Program aimed at criminal immigrants criticized
CHAMPAIGN — While advocates for local immigrants expressed concerns at a forum on Thursday night over a controversial program used by law enforcement to detain and deport immigrants, Champaign County's new jail superintendent announced changes intended to improve local implementation of the program.
More than 125 people turned out for a forum on the so-called Secure Communities program at the Champaign Public Library. The forum was presented by the Champaign-Urbana Immigration Forum, a group of citizens interested in the plight of immigrants in the community.
Josh Hoyt, director of the Illinois Coalition for Immigration and Refugee Rights, said Secure Communities is a program launched by the Bush administration in 2008 to remove dangerous criminal immigrants who pose a threat to public safety.

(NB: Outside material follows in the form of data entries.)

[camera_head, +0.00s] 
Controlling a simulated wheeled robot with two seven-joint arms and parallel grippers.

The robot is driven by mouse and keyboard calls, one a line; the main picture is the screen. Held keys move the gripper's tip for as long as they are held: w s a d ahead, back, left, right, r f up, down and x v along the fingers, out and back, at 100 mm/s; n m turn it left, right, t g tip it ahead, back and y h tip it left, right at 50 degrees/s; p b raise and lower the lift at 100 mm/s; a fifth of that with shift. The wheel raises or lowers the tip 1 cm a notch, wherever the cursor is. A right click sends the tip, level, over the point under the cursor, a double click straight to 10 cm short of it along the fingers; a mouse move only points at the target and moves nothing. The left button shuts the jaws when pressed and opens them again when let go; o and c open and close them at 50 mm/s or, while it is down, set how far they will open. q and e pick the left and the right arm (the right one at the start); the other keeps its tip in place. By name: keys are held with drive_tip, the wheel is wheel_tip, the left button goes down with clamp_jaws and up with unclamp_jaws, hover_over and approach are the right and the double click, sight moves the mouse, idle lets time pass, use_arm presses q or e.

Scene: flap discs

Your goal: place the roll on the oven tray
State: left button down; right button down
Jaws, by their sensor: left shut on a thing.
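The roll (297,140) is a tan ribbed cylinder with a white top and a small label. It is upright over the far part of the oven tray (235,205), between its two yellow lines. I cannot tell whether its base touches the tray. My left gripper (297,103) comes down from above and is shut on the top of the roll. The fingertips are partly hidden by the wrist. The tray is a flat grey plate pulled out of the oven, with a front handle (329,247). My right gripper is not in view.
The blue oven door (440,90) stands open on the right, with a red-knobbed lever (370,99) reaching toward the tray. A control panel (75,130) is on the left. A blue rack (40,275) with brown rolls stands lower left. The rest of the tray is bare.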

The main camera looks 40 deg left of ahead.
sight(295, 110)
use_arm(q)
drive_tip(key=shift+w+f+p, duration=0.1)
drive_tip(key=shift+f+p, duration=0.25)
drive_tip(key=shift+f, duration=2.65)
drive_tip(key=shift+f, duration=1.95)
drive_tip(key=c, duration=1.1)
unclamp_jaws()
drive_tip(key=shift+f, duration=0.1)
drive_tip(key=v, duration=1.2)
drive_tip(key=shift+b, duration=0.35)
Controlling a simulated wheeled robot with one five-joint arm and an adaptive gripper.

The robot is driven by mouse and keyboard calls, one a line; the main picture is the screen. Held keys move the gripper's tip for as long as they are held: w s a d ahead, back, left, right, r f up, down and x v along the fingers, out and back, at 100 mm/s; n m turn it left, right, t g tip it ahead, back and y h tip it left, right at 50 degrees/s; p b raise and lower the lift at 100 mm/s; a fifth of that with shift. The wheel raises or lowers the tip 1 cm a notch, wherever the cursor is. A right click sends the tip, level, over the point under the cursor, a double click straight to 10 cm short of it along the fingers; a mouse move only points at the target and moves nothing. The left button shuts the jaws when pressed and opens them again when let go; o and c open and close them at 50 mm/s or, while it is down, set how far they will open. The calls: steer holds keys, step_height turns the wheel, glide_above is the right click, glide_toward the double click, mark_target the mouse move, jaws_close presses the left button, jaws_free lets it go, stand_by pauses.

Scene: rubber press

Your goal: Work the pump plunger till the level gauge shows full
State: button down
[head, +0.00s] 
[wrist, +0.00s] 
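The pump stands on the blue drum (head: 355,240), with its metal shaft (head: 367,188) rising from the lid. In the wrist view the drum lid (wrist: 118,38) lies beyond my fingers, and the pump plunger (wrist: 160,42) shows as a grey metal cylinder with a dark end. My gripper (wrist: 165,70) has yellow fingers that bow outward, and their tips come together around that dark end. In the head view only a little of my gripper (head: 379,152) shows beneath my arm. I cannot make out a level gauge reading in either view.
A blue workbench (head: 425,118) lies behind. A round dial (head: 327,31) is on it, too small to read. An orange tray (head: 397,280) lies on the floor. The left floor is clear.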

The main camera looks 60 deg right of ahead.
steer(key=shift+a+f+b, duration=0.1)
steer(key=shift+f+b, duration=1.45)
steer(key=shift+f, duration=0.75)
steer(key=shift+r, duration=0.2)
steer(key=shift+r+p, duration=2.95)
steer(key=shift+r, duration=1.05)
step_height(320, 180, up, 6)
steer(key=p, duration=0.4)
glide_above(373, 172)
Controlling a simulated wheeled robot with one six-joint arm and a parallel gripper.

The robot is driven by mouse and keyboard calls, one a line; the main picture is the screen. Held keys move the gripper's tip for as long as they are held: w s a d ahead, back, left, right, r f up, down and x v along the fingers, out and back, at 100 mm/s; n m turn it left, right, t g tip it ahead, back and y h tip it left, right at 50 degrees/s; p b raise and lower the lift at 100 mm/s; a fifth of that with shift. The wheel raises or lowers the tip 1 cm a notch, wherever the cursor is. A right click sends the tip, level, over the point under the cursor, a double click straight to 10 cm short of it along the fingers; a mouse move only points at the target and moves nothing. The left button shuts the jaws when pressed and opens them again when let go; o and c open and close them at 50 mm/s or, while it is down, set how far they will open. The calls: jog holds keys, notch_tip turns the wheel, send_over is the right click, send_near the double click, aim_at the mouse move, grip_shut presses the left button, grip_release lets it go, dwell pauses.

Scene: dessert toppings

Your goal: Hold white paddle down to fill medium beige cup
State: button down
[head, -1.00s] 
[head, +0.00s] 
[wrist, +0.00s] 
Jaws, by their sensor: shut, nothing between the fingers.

The Champaign County sheriff's office participates in the program, which allows fingerprints of immigrants to be sent to the U.S. Immigration and Customs Enforcement and allows police to continue to keep people in custody so that ICE can pick them up and begin the process of deportation.
Jose Sanchez of the C-U Immigration Forum questioned how the program has been implemented.
"The program was supposed to deport high-level criminals, including people convicted of rape, drug possession and murder," Sanchez said. "But we're seeing people deported following traffic violations and for taking their kids to school. These people aren't criminals, and they should not be targeted."
"This program that is operating in our county isn't working, and there are ways we can change it and improve it," said Mike Doyle, executive director of the University YMCA.
Forum member Lucia Maldonado told the stories of a local 13-year-old girl whose father suddenly disappeared after he was picked up and an area mother who was held at the county jail for four days after she was involved in a traffic accident.
"It is a horrendous situation," Maldonado said. "Many immigrants have lost their trust with the police department, and that trust has been broken."
Forum member Aaron Johnson-Ortiz suggested a series of changes to the local program, including the suspension of all immigration holds at the county jail, especially for non-criminals, and improvements to documentation and the flow of information.
Champaign County sheriff's Capt. Allen Jones, the new jail superintendent, announced the creation of a process that he said will include detailed accountability for all people held under the Secure Communities program.
Jones said the sheriff's office will also create a document, written in both English and Spanish, to be given to all people being held for ICE. The document will include information about the charges the person being held faces, the posting of bonds and what happens to him or her when the local bond has been posted.
"We will do what we can to make this process function in the best way it can," Jones said.